Leaning on experience also helps. If you’ve done this kind of descent before, or have practised descending at home, you are already in a winning mindset. I often see a tentative descender at the beginning of a holiday become much more confident later in the trip, as a result of repetition of cornering moves.
There is, however, a safety limit that our brain imposes on us. No matter how good your technique, your rate of progress also depends on how brave you are! People use the phrase “oh, he’s a cautious descender” in a fairly disparaging way, even for cyclists who were actually descending pretty quickly! Nairo Quintana and Thibaut Pinot are two professional riders who used to have this label applied to them, and they are hardly slow!
Your brain imposes a bravery limit, which affects speed and technique. More often than not, the cyclist is thinking about the consequences of a problem, and descending efficiency goes out of the window. Sometimes it’s wise to just to turn the brain off a little – easy to say, hard to do… I know, as I am also a cautious descender and there is a lot of sense in that!
You are now rolling towards your first corner – and the speed is picking up, quite quickly! You need to consider the technique of braking…
- Try to brake before you enter the corner, rather than when you are in it. This will mean you will go round the corner at an even speed and reduces the probability that you grab the brakes just at the wrong time and lose traction. It does mean that you will need to estimate a good speed at which to enter the corner – this will come from practice and will be based on the gradient and angle of the corner.
- Try to apply a little more force to the front brake, I personally like a balance of 70% front, 30% rear. This avoids the danger of the rear wheel locking up.
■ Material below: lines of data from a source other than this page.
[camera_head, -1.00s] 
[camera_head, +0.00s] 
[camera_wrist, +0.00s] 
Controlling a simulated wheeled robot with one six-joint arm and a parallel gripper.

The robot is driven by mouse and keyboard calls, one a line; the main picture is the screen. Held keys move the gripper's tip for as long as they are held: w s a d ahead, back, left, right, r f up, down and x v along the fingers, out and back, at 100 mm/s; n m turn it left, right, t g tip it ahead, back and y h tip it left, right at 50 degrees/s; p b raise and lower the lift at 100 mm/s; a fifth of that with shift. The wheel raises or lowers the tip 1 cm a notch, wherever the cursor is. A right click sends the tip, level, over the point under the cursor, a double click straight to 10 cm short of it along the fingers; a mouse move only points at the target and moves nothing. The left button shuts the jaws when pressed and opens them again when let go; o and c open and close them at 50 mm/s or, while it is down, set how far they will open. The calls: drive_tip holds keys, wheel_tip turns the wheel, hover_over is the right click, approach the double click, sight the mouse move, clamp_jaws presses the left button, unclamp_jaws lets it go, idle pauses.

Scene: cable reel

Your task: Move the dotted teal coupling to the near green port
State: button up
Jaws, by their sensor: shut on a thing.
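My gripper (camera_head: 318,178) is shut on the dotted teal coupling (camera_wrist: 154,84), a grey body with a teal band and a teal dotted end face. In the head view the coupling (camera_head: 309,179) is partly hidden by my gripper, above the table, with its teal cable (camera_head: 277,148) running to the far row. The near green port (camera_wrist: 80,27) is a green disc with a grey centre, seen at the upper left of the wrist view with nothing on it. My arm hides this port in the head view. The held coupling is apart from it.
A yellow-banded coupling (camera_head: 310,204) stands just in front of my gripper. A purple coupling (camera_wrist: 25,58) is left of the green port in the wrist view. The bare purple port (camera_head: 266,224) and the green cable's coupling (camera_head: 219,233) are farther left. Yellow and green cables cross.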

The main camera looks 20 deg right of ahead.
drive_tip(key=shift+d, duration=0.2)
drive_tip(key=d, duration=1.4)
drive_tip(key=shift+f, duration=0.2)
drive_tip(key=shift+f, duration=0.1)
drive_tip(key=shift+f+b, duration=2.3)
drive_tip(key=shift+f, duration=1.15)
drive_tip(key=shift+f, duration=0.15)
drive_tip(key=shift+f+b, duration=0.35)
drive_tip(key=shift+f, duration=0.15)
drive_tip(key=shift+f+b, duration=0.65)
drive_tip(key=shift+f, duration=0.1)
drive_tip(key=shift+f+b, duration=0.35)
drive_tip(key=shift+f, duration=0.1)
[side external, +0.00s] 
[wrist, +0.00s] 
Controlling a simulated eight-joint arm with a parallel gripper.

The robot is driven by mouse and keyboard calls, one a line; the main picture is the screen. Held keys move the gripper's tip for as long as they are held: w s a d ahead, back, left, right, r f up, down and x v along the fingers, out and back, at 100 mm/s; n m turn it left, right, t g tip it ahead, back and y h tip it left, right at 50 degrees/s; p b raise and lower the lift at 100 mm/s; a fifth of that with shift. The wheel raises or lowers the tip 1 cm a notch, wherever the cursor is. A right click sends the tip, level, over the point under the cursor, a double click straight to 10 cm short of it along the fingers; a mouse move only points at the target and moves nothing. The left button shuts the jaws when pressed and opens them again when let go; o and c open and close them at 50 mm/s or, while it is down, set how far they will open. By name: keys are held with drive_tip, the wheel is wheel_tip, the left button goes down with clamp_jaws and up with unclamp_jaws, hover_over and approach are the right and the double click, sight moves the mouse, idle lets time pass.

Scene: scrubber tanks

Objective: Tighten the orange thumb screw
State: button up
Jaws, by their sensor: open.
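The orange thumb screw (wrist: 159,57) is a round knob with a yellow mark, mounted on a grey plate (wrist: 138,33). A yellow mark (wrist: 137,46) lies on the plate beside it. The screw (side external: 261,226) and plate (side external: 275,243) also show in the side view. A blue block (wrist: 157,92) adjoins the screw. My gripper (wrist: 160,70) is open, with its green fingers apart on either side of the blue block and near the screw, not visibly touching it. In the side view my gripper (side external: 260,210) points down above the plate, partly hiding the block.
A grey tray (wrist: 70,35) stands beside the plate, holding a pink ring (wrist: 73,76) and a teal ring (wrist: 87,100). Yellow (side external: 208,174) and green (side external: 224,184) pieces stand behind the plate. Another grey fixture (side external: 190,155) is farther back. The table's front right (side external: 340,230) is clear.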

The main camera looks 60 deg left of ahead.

- Use as much of the road as is safe and practical: try to smooth the corners out by choosing a line that gives you visibility and space around the corner. Obviously, if it is summer and you are on a busy mountain pass in the Dolomites, drifting out towards the middle of the road isn’t safe. Likewise, on roads that have very acutely angled corners that you can’t see around, like Gran Canaria for example, this isn’t safe either. But if you are on a long, open, flowing alpine descent then use all the space on the road.
- The bike goes where you are looking – inevitably you ride in the direction your eyes are looking, so if you are staring through a bend at the beautiful view directly ahead, you will be on the bend before you know it and doing an emergency stop before the barrier! Look around the corner as you approach it, and try to avoid the temptation to focus on the road immediately ahead as this leads to erratic braking. It’s important to avoid that pothole, but you should have spotted it sooner!
- Be prepared to change your body position – ideally you should descend in the drops, as this gives you more control over the handlebars. Braking power is greater and it forces you to adopt a more aero position which means you feel a little less affected by the wind. If your bike geometry doesn’t allow you to comfortably ride in the drops it is time to do a couple of things – work on your lower back flexibility and change components on your bike. This may mean shortening the stem, raising the bars, or even changing the bike. Riding with your hands on the hoods is very hard work, you will crawl down a descent and the bike won’t be in full control.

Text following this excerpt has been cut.